** Exercise **
From the entries below, extract every line that includes the word "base".
╭─ Task material
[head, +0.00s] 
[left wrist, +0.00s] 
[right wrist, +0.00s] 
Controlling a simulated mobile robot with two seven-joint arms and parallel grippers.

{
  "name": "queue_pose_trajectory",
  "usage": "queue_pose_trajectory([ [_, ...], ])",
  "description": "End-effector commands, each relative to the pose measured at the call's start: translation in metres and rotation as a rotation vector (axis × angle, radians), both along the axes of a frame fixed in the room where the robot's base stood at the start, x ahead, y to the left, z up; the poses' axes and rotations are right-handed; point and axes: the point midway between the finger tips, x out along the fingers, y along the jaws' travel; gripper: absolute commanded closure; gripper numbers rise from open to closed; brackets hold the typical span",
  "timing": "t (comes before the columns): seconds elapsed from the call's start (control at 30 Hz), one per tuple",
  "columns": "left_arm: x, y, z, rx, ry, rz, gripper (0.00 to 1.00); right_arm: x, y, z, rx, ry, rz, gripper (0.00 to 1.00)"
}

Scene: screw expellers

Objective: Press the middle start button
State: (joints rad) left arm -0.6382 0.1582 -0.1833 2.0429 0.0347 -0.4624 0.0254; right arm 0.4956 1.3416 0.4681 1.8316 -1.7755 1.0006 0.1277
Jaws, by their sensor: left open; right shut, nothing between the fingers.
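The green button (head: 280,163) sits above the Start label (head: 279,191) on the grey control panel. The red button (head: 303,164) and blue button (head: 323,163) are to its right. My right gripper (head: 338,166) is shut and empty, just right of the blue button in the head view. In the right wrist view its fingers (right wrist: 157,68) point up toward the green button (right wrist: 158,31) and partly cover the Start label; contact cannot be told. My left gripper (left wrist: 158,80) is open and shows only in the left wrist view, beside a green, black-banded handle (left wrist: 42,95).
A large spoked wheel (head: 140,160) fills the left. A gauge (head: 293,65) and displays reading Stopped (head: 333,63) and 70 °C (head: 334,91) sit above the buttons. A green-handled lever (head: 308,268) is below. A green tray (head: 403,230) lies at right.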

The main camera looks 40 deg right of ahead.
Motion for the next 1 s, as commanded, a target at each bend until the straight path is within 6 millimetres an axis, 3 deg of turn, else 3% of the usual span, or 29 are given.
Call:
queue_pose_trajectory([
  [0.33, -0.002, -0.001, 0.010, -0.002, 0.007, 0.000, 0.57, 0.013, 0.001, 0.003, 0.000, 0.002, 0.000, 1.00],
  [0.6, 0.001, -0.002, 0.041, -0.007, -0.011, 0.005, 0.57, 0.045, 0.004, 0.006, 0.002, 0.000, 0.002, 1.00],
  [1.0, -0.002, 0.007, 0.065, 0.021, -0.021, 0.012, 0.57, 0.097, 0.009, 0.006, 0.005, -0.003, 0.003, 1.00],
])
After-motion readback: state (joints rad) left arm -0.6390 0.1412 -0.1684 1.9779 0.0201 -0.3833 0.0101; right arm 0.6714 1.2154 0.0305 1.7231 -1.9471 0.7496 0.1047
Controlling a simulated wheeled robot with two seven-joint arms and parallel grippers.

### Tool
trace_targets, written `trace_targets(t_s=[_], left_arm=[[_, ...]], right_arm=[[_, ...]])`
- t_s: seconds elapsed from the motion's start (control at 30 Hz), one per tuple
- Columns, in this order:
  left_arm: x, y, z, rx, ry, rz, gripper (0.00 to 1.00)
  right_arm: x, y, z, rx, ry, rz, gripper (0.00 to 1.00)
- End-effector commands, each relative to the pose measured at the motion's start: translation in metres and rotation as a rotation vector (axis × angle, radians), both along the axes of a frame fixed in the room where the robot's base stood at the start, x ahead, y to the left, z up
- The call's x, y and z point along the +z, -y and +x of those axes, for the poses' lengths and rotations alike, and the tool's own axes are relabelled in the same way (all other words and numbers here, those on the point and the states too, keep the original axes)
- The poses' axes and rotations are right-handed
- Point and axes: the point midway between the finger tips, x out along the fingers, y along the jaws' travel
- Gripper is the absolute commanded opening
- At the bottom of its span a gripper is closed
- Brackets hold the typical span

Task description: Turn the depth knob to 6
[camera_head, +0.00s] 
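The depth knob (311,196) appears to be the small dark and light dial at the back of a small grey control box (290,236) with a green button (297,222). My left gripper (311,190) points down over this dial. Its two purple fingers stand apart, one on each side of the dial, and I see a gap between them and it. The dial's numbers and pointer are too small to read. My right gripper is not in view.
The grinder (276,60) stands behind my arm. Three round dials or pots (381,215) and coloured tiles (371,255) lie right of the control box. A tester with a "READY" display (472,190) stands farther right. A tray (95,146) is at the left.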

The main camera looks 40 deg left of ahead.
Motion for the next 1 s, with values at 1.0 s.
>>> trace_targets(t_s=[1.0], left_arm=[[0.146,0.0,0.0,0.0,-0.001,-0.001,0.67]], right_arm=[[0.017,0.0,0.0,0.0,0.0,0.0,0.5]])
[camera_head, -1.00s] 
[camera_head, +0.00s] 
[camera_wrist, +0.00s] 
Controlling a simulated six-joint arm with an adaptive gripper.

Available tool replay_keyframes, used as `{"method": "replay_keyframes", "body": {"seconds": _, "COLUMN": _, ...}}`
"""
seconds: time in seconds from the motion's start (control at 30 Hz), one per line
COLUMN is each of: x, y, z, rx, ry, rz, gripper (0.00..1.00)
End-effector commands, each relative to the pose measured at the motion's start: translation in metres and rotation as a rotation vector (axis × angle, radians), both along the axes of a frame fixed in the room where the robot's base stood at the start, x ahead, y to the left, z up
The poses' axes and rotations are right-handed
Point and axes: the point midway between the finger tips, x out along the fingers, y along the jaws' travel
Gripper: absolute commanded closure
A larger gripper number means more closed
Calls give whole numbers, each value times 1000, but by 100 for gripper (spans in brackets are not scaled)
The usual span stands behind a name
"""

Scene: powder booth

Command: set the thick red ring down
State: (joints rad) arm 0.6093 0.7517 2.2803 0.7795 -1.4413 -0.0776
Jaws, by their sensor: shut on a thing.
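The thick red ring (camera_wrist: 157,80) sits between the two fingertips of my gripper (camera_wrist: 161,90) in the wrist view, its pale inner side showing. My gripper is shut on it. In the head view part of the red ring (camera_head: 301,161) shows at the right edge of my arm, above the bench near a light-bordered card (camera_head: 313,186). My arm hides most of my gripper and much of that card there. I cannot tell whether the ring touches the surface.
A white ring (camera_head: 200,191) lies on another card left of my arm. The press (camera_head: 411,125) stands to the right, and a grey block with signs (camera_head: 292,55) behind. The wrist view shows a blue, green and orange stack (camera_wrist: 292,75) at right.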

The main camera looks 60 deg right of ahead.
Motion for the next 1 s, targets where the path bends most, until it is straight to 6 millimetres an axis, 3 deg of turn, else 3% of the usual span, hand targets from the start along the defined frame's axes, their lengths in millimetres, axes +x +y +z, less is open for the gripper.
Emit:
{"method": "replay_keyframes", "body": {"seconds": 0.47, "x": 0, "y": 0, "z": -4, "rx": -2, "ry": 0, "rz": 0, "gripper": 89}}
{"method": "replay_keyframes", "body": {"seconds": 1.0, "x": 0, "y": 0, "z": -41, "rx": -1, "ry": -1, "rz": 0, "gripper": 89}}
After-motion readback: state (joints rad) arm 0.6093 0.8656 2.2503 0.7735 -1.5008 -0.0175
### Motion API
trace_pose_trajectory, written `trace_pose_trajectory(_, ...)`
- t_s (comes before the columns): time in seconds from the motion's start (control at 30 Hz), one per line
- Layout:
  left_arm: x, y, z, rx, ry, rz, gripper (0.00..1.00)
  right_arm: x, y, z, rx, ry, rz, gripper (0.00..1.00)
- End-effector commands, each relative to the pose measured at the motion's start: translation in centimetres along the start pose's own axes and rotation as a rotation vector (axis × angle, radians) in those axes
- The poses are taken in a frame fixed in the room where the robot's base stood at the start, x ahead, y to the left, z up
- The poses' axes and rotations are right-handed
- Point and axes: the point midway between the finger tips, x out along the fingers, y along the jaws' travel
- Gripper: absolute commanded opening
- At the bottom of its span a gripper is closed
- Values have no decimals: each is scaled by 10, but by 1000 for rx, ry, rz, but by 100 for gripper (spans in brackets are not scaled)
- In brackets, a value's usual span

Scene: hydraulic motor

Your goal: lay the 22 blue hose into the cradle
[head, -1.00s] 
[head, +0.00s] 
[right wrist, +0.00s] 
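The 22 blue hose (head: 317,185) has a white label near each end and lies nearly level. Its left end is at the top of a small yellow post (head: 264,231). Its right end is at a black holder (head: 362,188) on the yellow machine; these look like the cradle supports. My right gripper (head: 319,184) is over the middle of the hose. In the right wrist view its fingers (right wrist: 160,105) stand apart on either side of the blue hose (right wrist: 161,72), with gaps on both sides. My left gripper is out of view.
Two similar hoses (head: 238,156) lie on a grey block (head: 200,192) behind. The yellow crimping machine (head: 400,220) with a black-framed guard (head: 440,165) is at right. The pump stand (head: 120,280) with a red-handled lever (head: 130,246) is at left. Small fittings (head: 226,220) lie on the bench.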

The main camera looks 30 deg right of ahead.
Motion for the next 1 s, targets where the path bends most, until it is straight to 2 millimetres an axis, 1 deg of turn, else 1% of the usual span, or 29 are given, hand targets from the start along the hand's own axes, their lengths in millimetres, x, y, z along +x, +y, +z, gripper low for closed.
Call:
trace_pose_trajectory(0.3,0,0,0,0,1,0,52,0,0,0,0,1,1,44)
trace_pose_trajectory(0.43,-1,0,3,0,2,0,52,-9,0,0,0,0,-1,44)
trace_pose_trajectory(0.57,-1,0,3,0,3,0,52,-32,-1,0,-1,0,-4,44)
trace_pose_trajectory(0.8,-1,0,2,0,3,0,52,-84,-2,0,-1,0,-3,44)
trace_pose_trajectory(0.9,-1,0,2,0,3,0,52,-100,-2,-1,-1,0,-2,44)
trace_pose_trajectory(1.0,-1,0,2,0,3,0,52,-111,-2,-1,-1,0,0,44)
╰─
** The response **
  "description": "End-effector commands, each relative to the pose measured at the call's start: translation in metres and rotation as a rotation vector (axis × angle, radians), both along the axes of a frame fixed in the room where the robot's base stood at the start, x ahead, y to the left, z up; the poses' axes and rotations are right-handed; point and axes: the point midway between the finger tips, x out along the fingers, y along the jaws' travel; gripper: absolute commanded closure; gripper numbers rise from open to closed; brackets hold the typical span",
- End-effector commands, each relative to the pose measured at the motion's start: translation in metres and rotation as a rotation vector (axis × angle, radians), both along the axes of a frame fixed in the room where the robot's base stood at the start, x ahead, y to the left, z up
End-effector commands, each relative to the pose measured at the motion's start: translation in metres and rotation as a rotation vector (axis × angle, radians), both along the axes of a frame fixed in the room where the robot's base stood at the start, x ahead, y to the left, z up
- The poses are taken in a frame fixed in the room where the robot's base stood at the start, x ahead, y to the left, z up

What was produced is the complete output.